Note that var_dump, var_export and print_r are deliberately not mocked. Their outputs will show EmulatorObject instead of the desired object. This is intentional because these functions are generally used for debugging purposes and their outputs are not relied upon in program execution. It is possible to mock them as well though.

Performance Notes

Currently the emulator runs at 10X to 100X time of the native PHP. The typical time to run web apps is 10X the native time. More computationally heavy programs will be slower, and larger applications will be faster. The emulator also uses roughly 20X memory compared to native PHP, on PHP 7 (memory optimized) and about 40-50X on older PHP versions. This means that WordPress which typically consumes 10 MB of memory will need 200 MB to run on emulator.

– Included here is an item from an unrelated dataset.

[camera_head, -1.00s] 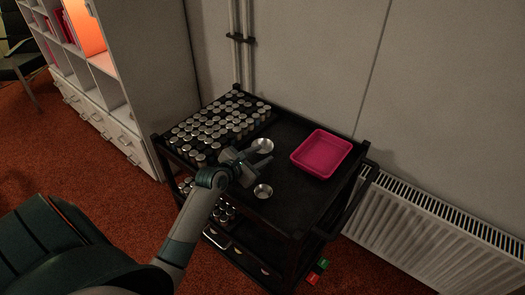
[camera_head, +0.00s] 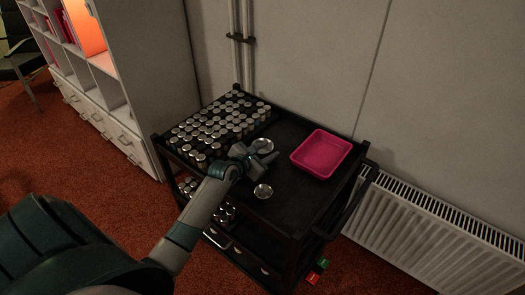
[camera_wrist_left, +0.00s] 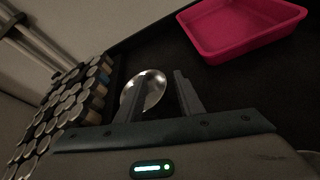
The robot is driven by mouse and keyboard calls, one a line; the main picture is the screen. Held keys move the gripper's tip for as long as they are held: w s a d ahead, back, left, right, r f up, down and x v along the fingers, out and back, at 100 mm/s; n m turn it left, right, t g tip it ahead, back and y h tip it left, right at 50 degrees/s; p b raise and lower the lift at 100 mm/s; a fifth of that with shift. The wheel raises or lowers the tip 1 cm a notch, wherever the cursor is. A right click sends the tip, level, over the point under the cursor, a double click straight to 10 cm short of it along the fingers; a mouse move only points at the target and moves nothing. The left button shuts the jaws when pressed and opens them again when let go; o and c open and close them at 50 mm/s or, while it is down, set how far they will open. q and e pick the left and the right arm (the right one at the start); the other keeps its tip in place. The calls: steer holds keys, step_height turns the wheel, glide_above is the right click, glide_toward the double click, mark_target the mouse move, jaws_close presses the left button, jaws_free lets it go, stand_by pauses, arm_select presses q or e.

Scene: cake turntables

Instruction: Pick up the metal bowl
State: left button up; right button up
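Two small shiny metal bowls sit on the black top of the cart. The far metal bowl (camera_head: 264,144) is beside the rows of cans, and the near metal bowl (camera_head: 263,191) is closer to the front edge. My left gripper (camera_head: 266,154) is right at the near side of the far bowl and partly hides it. In the left wrist view, the far bowl (camera_wrist_left: 154,86) shows between and behind the fingers of my left gripper (camera_wrist_left: 160,80), partly covered by the left finger. The fingers are apart with nothing held. Contact with the bowl cannot be told. My right gripper is not in view.
A pink tray (camera_head: 321,154) stands on the right of the cart top (camera_head: 290,205). Several silver-lidded cans (camera_head: 215,125) fill the left side. The wall is behind, and a white radiator (camera_head: 440,230) is to the right. The cart top between bowls and tray is clear.

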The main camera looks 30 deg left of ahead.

These speeds are based on cached parsings, i.e., PHP files are parsed once and then the parse tree is cached until the files are changed (done in Emulator::parse()). Without caching, parsing would take 80%+ of the emulation time, resulting in about 100X-200X execution time compared to the native PHP. The parser used by the emulator is the PHP-Parser by nikic which although very nice, is very heavy and bloated. Even when cached, loading the cached parse tree takes about 20% of the total emulation time. Memory caching is not available to CLI PHP, thus is not employed.

Currently performance optimizations are not performed on the emulator (except parse tree caching), and estimates show that optimizations can result in down to 5X processing time compared to native PHP.